**DATA FOR THIS TASK**
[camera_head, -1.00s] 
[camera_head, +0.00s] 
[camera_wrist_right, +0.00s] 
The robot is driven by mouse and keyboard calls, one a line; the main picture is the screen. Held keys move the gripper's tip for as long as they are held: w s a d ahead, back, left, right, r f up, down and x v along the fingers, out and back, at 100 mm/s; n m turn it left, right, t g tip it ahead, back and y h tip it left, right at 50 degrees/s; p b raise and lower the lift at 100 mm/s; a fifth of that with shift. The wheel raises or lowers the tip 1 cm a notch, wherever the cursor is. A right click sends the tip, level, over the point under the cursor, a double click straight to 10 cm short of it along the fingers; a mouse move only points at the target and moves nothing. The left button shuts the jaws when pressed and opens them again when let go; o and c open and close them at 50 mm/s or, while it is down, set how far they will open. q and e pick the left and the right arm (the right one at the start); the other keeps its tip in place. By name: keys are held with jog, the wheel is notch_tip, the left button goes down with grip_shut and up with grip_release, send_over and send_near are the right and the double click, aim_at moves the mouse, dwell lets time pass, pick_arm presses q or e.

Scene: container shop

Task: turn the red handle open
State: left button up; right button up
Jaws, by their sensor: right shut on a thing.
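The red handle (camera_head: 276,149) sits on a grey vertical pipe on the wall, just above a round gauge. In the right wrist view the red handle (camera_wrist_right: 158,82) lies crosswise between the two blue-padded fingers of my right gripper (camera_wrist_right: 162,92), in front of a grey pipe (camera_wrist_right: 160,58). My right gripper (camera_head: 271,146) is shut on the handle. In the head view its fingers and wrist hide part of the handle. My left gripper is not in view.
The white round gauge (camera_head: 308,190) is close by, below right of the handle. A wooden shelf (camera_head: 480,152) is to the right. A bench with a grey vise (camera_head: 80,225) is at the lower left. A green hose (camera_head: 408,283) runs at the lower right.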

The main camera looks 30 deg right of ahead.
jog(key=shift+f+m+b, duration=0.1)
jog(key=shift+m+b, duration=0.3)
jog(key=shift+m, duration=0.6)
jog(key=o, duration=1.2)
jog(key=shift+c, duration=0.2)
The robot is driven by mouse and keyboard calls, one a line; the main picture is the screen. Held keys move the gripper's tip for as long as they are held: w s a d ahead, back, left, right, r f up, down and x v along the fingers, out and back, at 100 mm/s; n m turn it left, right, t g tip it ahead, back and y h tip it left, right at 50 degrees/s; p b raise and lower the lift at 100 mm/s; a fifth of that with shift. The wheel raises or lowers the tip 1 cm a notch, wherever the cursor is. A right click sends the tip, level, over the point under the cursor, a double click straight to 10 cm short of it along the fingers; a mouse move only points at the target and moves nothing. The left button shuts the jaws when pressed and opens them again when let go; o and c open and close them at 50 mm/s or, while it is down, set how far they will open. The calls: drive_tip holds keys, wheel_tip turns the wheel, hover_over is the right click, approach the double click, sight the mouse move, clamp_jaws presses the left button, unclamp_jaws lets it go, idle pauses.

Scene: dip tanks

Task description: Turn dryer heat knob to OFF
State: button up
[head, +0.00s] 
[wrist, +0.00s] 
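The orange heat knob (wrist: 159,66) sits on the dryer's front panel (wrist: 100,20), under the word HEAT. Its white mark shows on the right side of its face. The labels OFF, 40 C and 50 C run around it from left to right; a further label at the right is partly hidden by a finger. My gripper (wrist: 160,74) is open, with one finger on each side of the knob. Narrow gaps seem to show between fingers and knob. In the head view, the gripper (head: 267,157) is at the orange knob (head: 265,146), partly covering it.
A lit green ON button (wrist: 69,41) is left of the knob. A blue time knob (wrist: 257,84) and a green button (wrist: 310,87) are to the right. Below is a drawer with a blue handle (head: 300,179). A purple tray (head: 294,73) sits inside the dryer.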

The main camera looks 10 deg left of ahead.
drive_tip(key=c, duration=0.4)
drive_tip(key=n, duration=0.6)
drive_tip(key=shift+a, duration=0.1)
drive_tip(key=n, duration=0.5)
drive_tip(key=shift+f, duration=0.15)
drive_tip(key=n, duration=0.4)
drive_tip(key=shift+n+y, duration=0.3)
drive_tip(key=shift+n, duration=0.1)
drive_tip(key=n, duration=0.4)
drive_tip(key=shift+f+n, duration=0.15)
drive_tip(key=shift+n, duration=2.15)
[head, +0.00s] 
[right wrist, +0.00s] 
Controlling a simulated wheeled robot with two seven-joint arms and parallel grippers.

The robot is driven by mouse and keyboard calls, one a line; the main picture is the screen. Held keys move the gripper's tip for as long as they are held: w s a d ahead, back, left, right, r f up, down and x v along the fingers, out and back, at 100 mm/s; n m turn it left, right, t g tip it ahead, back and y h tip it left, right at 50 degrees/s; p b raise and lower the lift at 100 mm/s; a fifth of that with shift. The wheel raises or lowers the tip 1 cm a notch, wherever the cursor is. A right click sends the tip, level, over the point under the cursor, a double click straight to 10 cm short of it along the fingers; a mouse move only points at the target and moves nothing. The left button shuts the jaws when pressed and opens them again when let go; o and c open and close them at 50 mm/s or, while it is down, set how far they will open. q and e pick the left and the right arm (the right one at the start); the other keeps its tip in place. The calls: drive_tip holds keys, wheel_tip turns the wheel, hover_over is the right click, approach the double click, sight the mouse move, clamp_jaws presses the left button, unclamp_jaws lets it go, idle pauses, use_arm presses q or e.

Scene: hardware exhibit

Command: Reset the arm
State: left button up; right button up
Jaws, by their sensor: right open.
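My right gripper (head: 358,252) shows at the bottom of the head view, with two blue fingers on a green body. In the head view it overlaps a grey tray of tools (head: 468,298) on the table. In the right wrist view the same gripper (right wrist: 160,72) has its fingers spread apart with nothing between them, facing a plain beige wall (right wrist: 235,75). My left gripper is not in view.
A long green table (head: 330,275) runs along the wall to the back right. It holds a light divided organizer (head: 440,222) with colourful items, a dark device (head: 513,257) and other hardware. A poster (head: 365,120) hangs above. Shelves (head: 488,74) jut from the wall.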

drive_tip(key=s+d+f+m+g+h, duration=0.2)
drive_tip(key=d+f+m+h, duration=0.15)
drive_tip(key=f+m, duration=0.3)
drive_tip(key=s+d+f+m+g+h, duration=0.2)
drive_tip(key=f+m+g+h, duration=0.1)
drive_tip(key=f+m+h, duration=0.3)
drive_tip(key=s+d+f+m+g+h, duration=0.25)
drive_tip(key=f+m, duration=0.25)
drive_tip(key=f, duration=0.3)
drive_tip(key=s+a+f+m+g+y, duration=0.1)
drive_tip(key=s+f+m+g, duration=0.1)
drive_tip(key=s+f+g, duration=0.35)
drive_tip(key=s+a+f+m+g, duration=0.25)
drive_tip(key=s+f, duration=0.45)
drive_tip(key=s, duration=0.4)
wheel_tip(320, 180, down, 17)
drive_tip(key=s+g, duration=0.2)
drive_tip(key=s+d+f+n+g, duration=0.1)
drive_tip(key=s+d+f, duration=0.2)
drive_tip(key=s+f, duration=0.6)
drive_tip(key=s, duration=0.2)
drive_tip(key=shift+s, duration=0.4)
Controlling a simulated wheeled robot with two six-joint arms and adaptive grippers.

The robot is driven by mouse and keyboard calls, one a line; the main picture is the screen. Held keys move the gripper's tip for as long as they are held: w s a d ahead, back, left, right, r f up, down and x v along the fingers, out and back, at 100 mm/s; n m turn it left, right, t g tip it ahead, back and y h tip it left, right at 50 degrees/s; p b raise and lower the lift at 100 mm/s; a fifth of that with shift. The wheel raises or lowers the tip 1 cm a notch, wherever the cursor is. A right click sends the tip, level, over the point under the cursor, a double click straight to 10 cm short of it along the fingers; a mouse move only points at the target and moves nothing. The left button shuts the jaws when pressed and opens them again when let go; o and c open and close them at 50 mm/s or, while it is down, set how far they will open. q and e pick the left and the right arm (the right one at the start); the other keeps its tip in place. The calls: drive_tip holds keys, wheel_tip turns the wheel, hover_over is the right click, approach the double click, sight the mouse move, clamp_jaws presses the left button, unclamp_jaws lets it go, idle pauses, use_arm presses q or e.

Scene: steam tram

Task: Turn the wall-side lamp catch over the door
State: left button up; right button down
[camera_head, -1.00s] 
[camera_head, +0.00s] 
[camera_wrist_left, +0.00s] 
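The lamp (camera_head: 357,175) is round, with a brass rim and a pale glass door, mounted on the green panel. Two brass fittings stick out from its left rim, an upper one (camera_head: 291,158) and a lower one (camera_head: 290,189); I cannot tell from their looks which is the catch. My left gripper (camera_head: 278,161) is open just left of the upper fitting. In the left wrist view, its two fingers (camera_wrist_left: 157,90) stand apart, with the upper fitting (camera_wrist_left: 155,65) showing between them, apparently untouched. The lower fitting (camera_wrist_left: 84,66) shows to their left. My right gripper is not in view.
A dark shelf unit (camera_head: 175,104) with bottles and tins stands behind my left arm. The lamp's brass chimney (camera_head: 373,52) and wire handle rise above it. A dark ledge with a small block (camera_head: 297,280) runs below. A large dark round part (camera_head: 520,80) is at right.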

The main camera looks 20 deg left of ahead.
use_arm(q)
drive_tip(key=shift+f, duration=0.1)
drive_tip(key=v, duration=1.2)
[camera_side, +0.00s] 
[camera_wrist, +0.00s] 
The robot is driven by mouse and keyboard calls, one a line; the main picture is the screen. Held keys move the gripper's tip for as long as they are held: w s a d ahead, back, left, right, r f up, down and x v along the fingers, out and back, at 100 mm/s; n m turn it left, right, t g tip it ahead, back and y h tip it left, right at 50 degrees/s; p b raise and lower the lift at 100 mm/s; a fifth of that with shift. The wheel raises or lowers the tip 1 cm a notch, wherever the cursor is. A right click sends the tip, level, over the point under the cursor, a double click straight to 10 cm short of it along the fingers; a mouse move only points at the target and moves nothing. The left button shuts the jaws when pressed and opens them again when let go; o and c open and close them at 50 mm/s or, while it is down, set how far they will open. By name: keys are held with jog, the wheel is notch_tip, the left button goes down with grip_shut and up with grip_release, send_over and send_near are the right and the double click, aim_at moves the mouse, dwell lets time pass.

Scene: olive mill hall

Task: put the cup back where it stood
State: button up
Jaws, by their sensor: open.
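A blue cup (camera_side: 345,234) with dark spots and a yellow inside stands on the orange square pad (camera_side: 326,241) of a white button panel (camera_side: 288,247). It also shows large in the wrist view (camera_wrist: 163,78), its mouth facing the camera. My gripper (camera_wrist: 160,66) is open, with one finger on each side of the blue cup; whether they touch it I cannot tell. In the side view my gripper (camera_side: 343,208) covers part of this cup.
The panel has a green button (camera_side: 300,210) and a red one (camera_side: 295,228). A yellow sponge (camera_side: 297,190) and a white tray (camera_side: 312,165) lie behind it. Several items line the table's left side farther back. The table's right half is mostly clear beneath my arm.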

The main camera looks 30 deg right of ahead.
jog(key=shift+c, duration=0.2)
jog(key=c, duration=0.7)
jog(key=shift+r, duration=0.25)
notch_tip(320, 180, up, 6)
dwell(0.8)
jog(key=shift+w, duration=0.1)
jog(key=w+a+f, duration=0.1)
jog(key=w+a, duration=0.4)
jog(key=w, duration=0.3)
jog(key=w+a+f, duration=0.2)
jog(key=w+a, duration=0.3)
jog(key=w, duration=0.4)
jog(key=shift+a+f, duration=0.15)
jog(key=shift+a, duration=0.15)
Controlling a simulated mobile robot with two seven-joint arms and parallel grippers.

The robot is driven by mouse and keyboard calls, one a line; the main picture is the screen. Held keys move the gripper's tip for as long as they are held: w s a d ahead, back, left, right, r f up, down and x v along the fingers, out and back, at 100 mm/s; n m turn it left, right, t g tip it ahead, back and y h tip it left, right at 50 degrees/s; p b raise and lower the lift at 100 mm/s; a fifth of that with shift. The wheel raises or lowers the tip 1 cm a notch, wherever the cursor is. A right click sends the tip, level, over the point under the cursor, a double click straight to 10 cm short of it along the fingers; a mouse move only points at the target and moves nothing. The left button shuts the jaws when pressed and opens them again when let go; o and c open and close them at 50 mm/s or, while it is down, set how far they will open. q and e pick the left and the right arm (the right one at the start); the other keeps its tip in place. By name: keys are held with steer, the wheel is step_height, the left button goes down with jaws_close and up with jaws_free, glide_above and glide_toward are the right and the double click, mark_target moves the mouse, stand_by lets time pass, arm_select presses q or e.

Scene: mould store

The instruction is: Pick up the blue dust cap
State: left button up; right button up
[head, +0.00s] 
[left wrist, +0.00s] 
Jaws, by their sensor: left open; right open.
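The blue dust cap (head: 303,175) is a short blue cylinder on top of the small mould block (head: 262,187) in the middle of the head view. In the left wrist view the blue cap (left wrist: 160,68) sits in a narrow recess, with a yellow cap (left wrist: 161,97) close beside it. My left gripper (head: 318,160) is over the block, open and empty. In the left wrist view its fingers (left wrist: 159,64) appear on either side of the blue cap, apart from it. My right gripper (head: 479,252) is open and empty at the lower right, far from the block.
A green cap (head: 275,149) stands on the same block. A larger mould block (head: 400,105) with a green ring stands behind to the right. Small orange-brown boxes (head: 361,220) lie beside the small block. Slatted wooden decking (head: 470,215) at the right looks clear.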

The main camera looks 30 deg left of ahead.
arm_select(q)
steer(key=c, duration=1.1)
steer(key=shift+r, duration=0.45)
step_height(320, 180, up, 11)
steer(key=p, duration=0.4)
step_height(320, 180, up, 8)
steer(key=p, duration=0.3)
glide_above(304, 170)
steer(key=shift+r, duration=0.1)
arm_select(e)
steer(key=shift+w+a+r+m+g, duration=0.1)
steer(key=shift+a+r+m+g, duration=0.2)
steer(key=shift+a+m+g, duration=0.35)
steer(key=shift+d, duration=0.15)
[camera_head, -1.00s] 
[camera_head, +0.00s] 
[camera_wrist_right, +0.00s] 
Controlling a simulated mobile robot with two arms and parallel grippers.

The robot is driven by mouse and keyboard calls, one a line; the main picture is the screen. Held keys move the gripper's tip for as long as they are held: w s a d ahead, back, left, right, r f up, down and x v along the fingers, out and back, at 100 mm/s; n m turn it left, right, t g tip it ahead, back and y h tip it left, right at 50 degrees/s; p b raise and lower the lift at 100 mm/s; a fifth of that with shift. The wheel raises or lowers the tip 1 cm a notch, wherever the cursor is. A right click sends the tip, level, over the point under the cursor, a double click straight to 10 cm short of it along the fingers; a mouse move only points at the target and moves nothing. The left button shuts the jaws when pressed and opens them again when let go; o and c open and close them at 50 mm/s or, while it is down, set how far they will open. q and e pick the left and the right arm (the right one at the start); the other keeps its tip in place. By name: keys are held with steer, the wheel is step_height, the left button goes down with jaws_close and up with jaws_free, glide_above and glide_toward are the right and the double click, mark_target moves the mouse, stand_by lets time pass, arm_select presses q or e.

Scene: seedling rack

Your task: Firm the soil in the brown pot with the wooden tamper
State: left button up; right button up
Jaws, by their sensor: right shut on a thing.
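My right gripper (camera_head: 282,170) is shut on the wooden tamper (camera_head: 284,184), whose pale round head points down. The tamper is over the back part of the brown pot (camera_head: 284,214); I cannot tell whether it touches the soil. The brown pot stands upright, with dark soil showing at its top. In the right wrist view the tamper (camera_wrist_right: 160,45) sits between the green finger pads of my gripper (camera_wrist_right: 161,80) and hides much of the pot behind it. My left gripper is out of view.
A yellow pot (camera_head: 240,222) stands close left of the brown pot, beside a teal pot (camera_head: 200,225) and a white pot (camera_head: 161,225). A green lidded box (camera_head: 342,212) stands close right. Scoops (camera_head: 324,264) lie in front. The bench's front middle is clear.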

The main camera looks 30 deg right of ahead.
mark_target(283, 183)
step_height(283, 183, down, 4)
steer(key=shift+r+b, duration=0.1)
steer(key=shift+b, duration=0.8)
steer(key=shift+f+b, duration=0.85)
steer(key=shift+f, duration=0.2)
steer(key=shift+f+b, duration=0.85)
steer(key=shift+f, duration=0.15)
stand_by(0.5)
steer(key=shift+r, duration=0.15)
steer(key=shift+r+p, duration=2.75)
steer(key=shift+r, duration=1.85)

**WHAT YOU ARE ASKED TO DO**
Scan the entries above for the word "Scene" and collect each line holding it.

**ANSWER TO THIS EXERCISE**
Scene: container shop
Scene: dip tanks
Scene: hardware exhibit
Scene: steam tram
Scene: olive mill hall
Scene: mould store
Scene: seedling rack

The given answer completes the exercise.